Kaleidoscopisch beeld van het persoonlijk leven
Het gewone leven van onze voorouders is door historici lange tijd verwaarloosd. Dit vrijwel onontgonnen gebied werd door een paar Franse geschiedschrijvers naar boven gespit. Onder leiding van Philippe Ariès en Georges Duby hebben een aantal auteurs - specialisten in bepaalde deelgebieden van historische achtergronden -, gewerkt aan de samenstelling van een reeks over de Geschiedenis van het persoonlijk leven. Deel 1 behandelde de periode van het Romeinse rijk tot het jaar duizend; deel 2 van het feodale Europa tot de Renaissance.
Het onlangs verschenen derde deel beschrijft het ‘gewone’ leven van de Renaissance tot de Verlichting. Tijdens de Renaissance worden pogingen gedaan om de wat ruwe levensvormen van de middeleeuwen in meer ordelijke banen te leiden. Het groepsleven krimpt in; het meer private leven breidt uit. Men spuwt en pist minder tegen de gevels, men eet en drinkt steeds minder uit gemeenschappelijke kommen. Althans in bepaalde kringen.

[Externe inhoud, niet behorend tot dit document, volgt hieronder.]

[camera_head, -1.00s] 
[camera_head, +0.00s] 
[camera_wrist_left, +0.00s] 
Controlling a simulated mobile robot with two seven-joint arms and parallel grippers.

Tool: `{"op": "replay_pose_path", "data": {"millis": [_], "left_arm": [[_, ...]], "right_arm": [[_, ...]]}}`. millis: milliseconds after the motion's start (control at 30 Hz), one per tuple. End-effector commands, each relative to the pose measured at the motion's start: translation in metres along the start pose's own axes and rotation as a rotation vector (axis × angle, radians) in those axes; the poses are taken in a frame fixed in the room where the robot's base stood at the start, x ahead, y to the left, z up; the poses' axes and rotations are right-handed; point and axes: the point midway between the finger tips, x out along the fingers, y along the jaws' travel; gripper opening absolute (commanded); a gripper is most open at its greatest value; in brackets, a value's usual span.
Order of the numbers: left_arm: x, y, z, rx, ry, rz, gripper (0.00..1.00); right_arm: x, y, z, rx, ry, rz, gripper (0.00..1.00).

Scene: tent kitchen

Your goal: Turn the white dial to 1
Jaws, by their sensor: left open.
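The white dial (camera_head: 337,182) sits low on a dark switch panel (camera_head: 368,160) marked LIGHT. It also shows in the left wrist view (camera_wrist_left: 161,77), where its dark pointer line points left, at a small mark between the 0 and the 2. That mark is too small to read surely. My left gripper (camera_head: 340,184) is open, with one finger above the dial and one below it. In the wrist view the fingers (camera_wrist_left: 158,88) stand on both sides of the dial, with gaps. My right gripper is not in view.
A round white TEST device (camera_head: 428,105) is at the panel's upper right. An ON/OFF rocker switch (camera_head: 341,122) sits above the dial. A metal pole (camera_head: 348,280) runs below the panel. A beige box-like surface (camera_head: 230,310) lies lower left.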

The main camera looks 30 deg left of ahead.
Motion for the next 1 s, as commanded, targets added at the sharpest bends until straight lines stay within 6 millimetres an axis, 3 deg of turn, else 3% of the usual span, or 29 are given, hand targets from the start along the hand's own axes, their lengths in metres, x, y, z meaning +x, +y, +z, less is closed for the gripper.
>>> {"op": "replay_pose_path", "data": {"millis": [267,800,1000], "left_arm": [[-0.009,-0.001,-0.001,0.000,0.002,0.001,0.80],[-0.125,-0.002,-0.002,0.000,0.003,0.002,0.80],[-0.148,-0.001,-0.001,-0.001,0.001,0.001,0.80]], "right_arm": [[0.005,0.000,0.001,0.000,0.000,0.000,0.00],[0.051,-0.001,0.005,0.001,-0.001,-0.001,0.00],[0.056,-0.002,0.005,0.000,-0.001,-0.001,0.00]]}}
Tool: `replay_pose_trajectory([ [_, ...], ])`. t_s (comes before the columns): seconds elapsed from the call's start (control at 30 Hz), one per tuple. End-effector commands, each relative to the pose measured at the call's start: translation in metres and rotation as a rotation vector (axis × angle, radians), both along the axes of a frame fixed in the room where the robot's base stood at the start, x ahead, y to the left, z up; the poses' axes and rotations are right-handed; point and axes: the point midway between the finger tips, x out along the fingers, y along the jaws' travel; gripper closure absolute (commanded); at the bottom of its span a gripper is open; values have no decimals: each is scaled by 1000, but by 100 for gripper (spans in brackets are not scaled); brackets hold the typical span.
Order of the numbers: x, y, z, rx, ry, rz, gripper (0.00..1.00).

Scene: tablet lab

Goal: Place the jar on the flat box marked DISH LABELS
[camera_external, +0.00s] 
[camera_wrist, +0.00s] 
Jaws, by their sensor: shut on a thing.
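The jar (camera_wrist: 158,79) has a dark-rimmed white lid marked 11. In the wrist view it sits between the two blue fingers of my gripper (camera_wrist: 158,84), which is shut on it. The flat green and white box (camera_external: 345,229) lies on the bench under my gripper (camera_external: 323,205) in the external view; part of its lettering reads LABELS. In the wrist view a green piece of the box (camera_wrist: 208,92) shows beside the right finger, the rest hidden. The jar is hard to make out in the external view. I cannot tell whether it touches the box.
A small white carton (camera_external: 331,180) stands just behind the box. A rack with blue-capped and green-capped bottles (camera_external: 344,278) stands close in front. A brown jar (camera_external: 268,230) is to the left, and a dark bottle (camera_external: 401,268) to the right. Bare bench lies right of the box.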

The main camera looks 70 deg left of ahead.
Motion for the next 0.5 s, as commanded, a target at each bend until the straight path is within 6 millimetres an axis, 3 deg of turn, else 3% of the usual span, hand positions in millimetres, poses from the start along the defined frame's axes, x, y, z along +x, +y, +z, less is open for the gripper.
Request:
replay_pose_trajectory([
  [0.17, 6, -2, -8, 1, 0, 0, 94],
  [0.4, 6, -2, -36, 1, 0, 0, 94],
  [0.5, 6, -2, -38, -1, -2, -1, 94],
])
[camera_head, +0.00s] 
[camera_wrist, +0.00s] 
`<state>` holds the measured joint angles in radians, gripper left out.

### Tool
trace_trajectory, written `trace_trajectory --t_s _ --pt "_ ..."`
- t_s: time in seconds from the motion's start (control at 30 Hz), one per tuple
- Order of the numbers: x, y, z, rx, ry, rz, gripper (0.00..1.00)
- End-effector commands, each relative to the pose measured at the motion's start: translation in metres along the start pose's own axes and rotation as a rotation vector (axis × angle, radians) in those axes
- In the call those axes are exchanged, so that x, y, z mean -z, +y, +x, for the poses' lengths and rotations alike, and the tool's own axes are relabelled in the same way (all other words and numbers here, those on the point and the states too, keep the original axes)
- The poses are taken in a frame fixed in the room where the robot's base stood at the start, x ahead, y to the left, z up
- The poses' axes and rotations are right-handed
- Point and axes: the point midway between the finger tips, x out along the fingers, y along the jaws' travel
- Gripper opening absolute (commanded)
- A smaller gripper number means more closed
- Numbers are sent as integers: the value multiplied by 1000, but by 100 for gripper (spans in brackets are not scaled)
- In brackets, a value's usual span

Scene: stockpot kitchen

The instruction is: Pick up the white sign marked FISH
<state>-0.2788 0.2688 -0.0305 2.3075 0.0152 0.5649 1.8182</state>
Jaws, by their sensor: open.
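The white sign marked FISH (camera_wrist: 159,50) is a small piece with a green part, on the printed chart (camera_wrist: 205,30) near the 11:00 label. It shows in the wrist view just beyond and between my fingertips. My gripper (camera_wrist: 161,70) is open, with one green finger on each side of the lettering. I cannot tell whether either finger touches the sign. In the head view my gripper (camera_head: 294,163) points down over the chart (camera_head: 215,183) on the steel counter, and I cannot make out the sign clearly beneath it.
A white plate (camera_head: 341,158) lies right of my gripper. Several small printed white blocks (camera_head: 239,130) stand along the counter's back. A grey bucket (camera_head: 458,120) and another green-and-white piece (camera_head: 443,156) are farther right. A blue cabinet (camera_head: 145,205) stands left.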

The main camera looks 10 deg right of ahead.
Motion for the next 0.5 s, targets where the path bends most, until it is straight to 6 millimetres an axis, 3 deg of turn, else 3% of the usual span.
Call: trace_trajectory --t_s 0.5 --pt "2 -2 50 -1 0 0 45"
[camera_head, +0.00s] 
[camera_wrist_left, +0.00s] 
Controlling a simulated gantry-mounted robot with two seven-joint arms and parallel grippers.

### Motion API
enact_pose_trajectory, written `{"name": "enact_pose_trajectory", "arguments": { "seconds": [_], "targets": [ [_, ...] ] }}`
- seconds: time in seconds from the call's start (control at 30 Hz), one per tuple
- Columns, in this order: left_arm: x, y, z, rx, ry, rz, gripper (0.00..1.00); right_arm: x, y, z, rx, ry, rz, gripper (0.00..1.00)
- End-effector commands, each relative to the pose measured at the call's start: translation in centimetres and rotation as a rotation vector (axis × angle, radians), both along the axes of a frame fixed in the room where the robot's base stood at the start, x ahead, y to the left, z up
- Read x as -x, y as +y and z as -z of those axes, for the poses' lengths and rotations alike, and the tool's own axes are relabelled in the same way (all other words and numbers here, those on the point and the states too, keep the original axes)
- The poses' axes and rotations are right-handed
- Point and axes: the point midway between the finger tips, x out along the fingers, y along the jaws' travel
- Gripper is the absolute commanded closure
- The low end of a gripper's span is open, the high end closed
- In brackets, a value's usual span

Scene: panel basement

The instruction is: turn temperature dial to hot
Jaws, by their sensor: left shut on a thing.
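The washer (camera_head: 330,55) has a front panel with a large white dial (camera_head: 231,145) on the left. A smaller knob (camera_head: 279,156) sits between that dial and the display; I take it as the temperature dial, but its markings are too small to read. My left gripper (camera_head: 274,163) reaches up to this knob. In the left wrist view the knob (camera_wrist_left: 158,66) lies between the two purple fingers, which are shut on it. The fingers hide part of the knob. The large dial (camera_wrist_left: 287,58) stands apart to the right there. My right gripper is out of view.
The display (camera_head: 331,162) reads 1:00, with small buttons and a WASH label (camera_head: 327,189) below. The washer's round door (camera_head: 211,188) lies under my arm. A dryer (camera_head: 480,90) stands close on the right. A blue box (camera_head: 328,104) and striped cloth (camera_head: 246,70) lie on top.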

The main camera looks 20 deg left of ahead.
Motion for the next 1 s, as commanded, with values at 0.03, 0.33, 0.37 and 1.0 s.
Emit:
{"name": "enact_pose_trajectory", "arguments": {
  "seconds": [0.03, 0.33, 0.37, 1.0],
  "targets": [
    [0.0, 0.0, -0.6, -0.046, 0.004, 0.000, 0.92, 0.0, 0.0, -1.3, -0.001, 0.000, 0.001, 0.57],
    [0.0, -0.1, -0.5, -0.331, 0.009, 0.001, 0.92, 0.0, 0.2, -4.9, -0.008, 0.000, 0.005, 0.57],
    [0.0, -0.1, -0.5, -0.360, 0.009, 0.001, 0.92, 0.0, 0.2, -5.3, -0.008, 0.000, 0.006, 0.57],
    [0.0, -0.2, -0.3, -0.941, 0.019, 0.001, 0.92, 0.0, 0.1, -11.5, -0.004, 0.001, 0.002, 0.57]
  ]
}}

Een en ander is wellicht te danken aan de opkomst van de moderne staat. De staat gaat zich meer en meer met van alles bemoeien. De door staat (en kerk) achtervolgde mens gaat zich meer en meer ingraven in vormen van individualiteit. Het lijkt een beetje op een barricaderen tegen pre-Orwelliaanse toestanden. De intieme sfeer in alkoven en werkkamers worden rustpunten voor de belegerde geesten.
In de behandelde periode wordt de huisbibliotheek - voor degenen die er zich een kunnen veroorloven - bij uitstek de kamer waar men zich kan terugtrekken en in goeddoende eenzaamheid kan studeren en mediteren. De bibliotheek wordt een domein waarin de drang naar individuele vrijheid kan uitgeleefd worden. Er worden monumentale pronkboekenkasten en ook speciale ‘leesmeubels’ gemaakt, waardoor de huisbibliotheek meteen ook uiting geeft aan rang en stand van de bezitter. De bibliofilie onstaat: een passie die meer betrekking heeft op het uiterlijk dan op de inhoud van de boeken.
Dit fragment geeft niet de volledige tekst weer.